Year 2: The second part of the project focused on discursive shifts connected to the Stonewall Riots (1969) as a central event of LGBT liberation in the US and Western societies more generally. US gay men’s pre-Stonewall life narratives were studied using a corpus linguistic methodology. The analysis of the data involved processes like keyword, collocation and concordance analysis. A linguistic landscape analysis of the homonormative space of Wilton Drive in Wilton Manors, Florida, has given the researcher a better understanding of gay culture in the US and has advanced the theorisation of normativity within the LIDISNO project.
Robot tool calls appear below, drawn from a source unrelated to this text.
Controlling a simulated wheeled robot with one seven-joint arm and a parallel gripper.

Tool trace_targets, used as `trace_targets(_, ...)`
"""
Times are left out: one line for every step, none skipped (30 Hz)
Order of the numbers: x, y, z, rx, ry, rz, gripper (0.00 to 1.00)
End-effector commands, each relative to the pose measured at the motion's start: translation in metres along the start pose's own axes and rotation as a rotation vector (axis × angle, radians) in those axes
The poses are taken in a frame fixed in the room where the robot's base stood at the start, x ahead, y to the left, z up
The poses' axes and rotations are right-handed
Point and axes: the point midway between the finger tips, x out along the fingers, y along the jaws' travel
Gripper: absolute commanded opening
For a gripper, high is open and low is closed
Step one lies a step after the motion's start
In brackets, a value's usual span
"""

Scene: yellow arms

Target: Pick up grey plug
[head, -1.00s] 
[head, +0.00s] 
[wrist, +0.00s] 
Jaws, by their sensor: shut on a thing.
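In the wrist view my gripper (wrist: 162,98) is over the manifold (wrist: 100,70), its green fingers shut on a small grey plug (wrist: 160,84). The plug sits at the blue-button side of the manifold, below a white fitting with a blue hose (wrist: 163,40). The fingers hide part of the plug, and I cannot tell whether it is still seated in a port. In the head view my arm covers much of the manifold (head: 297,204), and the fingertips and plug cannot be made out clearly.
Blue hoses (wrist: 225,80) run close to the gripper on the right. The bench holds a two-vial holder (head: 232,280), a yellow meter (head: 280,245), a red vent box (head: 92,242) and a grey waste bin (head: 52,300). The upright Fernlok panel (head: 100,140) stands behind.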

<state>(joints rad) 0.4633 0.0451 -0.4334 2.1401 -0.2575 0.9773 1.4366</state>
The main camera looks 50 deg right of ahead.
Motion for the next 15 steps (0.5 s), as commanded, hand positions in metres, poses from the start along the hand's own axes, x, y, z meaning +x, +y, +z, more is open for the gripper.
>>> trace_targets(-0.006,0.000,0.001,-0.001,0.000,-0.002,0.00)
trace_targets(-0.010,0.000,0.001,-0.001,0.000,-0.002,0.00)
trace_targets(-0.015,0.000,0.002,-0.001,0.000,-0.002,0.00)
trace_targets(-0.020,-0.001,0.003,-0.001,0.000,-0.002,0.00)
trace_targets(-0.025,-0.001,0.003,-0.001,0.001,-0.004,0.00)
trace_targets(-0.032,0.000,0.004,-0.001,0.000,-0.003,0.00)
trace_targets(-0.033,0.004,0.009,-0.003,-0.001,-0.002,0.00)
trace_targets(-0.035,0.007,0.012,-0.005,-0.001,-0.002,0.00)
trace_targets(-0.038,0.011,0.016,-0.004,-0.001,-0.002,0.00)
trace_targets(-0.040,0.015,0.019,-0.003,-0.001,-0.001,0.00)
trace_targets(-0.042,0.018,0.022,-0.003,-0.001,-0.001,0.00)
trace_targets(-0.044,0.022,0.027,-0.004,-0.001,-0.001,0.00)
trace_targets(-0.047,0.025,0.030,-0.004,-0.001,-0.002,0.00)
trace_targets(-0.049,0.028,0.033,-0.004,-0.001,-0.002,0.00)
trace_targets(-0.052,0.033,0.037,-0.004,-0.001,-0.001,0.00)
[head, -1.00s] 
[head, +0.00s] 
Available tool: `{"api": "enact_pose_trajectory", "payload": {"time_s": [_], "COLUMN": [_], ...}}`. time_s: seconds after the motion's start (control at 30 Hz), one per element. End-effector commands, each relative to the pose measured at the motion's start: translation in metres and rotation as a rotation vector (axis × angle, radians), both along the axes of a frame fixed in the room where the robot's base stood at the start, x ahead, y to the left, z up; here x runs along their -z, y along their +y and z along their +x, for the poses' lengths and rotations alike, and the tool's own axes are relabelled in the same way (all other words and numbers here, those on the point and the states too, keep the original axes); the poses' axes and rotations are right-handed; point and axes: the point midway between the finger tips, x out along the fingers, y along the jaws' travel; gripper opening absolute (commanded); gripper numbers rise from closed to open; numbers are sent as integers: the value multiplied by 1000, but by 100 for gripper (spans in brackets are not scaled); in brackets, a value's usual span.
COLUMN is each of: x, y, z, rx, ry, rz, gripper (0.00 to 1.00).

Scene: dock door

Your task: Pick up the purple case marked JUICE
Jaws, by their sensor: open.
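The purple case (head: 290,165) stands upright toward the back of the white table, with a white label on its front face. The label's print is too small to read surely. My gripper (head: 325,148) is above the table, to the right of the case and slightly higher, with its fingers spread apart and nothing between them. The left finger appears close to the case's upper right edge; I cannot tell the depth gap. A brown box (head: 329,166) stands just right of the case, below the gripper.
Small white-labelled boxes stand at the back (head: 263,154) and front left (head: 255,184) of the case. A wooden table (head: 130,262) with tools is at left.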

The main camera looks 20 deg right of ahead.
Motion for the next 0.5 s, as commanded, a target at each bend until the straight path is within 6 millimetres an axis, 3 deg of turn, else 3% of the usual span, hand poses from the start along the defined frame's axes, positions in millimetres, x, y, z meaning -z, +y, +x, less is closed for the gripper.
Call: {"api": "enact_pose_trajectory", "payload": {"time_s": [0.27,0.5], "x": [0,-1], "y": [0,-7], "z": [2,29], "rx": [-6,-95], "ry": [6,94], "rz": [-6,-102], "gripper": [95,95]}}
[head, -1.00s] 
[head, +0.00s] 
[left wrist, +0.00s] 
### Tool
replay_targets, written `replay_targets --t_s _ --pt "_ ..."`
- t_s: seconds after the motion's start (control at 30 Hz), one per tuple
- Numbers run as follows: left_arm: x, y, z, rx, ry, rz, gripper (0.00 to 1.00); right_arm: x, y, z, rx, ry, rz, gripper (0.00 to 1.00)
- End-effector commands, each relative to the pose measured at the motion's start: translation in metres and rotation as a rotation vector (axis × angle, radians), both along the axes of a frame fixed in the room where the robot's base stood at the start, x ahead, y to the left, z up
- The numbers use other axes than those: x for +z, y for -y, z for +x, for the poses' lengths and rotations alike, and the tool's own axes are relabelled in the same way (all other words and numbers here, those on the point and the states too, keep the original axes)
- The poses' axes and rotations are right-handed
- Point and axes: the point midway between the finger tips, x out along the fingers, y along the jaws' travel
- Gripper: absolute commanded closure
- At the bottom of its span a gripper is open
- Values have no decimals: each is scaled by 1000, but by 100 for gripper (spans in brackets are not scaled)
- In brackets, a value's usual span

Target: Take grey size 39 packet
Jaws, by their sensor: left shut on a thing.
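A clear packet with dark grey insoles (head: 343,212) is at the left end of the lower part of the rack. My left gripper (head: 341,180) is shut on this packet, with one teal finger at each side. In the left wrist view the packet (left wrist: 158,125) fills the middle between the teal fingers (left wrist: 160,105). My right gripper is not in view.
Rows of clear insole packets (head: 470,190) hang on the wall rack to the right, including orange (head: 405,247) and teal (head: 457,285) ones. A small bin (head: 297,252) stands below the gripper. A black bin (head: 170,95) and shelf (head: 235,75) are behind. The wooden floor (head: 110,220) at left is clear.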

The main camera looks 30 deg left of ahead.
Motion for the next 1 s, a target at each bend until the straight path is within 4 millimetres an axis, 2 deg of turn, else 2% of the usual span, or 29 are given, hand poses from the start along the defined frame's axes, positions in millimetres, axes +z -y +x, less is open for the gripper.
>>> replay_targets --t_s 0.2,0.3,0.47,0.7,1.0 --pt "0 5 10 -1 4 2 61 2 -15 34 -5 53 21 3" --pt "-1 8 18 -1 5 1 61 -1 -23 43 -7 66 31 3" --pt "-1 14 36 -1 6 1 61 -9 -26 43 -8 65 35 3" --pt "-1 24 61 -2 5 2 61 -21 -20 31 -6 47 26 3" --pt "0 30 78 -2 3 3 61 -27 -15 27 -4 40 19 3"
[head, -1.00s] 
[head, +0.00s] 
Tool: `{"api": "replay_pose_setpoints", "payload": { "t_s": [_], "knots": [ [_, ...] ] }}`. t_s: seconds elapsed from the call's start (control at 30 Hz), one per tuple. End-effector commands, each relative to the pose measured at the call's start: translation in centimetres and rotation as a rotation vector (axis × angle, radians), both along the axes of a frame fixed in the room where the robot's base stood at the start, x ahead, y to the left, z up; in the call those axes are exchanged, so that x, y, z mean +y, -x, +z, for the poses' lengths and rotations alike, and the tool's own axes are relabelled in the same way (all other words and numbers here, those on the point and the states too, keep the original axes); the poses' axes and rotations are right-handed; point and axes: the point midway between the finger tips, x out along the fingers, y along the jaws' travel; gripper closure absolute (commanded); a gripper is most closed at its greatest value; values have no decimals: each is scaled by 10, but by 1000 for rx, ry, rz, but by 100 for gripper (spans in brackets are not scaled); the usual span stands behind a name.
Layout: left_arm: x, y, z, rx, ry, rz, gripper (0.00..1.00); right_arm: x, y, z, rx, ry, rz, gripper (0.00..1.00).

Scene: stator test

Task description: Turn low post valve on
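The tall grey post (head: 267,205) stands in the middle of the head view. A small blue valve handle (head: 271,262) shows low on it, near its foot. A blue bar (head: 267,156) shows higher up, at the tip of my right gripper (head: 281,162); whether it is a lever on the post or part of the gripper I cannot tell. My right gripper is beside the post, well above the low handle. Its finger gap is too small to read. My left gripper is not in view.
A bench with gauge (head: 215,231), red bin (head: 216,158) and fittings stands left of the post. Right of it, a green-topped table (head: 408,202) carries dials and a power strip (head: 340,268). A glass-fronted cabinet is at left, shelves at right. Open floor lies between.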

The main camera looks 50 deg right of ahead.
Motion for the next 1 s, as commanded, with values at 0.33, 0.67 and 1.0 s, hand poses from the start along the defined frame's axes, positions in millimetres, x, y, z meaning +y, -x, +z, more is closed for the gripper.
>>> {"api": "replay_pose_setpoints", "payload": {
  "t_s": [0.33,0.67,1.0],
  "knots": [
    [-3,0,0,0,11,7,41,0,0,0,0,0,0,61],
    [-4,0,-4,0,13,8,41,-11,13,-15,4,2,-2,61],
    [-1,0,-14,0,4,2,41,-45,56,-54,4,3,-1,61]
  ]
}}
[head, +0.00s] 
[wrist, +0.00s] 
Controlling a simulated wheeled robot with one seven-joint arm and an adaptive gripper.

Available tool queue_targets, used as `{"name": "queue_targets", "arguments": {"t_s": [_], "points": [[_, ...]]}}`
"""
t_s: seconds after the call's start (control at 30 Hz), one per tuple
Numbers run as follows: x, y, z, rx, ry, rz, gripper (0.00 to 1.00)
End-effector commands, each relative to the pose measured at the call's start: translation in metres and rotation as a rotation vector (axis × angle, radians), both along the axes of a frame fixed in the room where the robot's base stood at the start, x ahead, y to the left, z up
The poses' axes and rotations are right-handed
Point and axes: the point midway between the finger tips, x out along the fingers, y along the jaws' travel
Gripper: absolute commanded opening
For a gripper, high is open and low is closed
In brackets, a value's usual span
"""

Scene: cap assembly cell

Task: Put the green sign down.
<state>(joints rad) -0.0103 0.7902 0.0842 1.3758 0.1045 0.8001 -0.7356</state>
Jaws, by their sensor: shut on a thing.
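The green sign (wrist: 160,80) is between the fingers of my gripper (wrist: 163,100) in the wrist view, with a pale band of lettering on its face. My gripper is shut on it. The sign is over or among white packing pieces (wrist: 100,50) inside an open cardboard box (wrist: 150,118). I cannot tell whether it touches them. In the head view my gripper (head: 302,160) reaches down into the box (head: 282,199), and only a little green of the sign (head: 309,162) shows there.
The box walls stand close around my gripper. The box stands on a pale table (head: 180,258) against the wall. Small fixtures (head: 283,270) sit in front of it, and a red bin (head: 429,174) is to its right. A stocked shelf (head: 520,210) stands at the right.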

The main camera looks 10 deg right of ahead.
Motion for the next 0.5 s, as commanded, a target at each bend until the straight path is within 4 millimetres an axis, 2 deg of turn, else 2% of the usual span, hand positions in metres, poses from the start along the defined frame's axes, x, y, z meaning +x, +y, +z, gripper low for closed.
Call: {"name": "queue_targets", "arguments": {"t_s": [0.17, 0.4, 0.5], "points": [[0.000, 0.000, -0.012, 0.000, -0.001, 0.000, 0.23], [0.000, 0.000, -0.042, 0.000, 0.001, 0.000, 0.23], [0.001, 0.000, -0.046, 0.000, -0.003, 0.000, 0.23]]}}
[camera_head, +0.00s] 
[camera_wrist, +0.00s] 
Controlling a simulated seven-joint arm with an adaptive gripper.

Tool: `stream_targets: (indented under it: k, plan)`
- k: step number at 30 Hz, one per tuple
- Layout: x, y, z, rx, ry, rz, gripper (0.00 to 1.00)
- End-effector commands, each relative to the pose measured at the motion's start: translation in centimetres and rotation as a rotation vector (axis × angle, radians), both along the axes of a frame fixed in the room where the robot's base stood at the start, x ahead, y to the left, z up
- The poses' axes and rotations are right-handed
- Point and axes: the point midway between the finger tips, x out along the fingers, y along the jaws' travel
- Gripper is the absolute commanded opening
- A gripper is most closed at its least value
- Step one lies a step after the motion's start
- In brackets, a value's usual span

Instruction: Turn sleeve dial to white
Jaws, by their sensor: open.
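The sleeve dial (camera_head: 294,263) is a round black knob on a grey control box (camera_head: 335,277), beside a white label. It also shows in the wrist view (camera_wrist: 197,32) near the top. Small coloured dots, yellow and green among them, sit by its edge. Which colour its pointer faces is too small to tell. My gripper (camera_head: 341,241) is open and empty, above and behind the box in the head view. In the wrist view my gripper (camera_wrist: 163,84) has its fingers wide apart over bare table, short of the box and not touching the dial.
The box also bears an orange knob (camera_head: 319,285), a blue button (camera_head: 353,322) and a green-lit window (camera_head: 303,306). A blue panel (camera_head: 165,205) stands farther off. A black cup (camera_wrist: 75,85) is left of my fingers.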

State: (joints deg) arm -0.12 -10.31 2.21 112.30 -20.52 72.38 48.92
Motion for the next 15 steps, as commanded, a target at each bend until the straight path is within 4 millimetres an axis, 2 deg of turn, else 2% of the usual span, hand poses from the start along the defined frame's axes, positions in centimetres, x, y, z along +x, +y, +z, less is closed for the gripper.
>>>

Results: Year 2 has improved our understanding of how the shifts in sexual normativity associated with Stonewall have affected the way we use language to talk or write about same-sex sexualities. While same-sex sexualities were discursively constructed as pathological and/or criminal before Stonewall (even by men who experience same-sex attraction themselves), their treatment in post-Stonewall times shows a stronger connection to affirmative gay identity discourses that treat same-sex sexualities as legitimate in their own right. The study thus attests to the central role of Stonewall, not just as a major event of gay liberation for Western societies, but also as a development that has promoted our conceptualisation of sexuality in terms of identities.

Final results

The work in years 1 and 2 has provided insights related to research questions 1 and 2 (research question 3 will be in focus at the end of the LIDISNO project, after year 3).
Research question 1: The research has highlighted how language is involved in the discursive construction of sexual normativity. Sexual identity labels and other sexuality-related terminology play an important role in this. Keywords and collocations provide evidence of quantitatively based normativities (“what many people do”), while an analysis of concordance lines helps us get a better understanding of qualitatively based normativities (“what people should do”).
Research question 2: The two sexuality-related normative shifts studied so far have been shown to have a substantial impact on the way we use language to communicate about sexuality. In year 1, for example, it has been shown that the language used by news media to report on Latino pop star Ricky Martin before and after his coming out as a gay man pays witness to shifts in which aspects are treated as salient in the artist’s persona. Table 1 summarises the major focal points of the news coverage in the two time periods, based on keyword evidence.

In year 2, we saw substantial linguistic shifts in the way gay men narrate their pre-Stonewall life experiences. This is illustrated, for example, by the keyword lists presented in Tables 3 and 4. They show that, within the conceptual domain of sexuality, the narratives created before Stonewall draw more frequently on terminology from the semantic domains “sexual practices”, “sexual desire”, “sexual relationship”, and “body”, while these are almost completely absent in the keyword list of the narratives produced after Stonewall. Sexual identity vocabulary is common in both corpora, but there are qualitative differences (relation to normality, pathology, gender identity in PRE; positive, affirmative sexual identity labels in POST). The connection of sexual identity to the notion of an identity-based community is specific to the keyword list of the narratives created after Stonewall.

The work carried out in year 1 and 2 will be an important reference point for the third project year, which studies the conceptualisation of sexuality in the 19th century. Future research after LIDISNO on the pre-Stonewall experiences of lesbian women and/or trans people can exploit the present study as a point of comparison. This is likely to create an awareness of how language use is involved in the normative construction of non-heterosexual identities and thus will enable the researcher to formulate recommendations on how to avoid discursive processes of stigmatisation, discrimination and exclusion when talking or writing about non-heterosexual people.